Fin de journée sur la HRP, nous venons de la vallée d'Estos et cherchons le col des Molières, beaucoup de vent et de brouillard, nous suivons les cairns, remontons les belles dalles caractéristiques du coin. Nous arrivons sur une crête, toujours pas de visibilité. Nous imaginons que c'est celle reliant le col et le sommet, le premier à gauche, le second à droite.
Beaucoup de vent, il se fait tard mais la fougue de la jeunesse me fait insister pour partir à droite, faire le sommet. Le copain, plus raisonné, veut d'abord voir la tête de la descente. J'insiste, il ne cède pas, vu la météo, je me range à son avis. Nous partons à gauche.
A la boussole, l'orientation de la crête ne correspond pas à ce qu'elle devrait sur la carte, pfff, détail, ça se remettra d'aplomb plus loin. Tient, ça monte, bizarre pour aller vers un col. Toujours pas de visi, battus par le vent, seul compte d'avancer, quitter cette crête.
Sur un replat, coup d'oeil à l'altimètre, 3010m. Euuhh Fred ?! Je crois qu'on est au sommet du pic là !

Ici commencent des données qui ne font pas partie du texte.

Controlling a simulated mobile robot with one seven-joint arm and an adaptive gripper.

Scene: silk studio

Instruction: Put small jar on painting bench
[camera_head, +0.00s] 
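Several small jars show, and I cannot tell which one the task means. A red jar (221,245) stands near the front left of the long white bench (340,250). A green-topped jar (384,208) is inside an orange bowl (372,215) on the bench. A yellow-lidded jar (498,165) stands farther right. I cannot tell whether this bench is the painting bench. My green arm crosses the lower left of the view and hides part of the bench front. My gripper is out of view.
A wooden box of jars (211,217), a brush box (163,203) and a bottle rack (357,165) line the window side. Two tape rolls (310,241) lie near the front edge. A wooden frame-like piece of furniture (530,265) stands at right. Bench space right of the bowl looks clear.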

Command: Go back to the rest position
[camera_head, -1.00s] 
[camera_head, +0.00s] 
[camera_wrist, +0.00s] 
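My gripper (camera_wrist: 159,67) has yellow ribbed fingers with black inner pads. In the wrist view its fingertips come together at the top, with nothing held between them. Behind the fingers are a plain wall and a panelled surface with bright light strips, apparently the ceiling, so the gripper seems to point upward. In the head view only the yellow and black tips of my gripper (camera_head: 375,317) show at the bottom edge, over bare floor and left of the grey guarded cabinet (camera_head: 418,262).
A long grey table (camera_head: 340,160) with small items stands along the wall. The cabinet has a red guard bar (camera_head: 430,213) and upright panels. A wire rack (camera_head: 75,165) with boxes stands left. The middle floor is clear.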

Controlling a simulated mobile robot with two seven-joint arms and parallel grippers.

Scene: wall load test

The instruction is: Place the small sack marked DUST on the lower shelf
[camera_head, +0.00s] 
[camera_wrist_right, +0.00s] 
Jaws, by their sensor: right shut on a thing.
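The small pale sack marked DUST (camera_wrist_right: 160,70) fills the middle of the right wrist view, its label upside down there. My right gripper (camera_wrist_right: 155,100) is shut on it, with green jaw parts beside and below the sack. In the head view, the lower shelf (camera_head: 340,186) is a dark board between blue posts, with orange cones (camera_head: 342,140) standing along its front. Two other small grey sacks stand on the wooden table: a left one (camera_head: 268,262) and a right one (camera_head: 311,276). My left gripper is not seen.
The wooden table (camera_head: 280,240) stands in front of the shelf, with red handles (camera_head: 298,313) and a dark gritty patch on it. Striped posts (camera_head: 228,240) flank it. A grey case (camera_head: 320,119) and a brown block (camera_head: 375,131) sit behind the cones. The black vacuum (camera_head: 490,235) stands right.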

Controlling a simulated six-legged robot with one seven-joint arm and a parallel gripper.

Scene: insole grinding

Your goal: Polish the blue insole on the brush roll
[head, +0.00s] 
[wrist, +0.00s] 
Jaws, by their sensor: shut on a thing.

Je suis content, le copain un peu moins, on se dirige maintenant vers le col en cherchant le passage pour basculer dans le vall de Molieres, tout est abrupte, rien d'engageant, nous continuons. La suite racontée par Fred:
"21h00, nous avons beaucoup descendu le long de la crête et trouvons un passage. Mais merde c’est pas la bonne vallée là , c’est trop au Nord! Nous ressortons une énième fois la carte sans comprendre où nous sommes. On en chie, on est paumé, nous décidons de remonter pour se rapprocher du sommet et trouver une sortie, et là pendant 1 minute le brouillard se lève sur cette lumière extraordinaire. Moment magique.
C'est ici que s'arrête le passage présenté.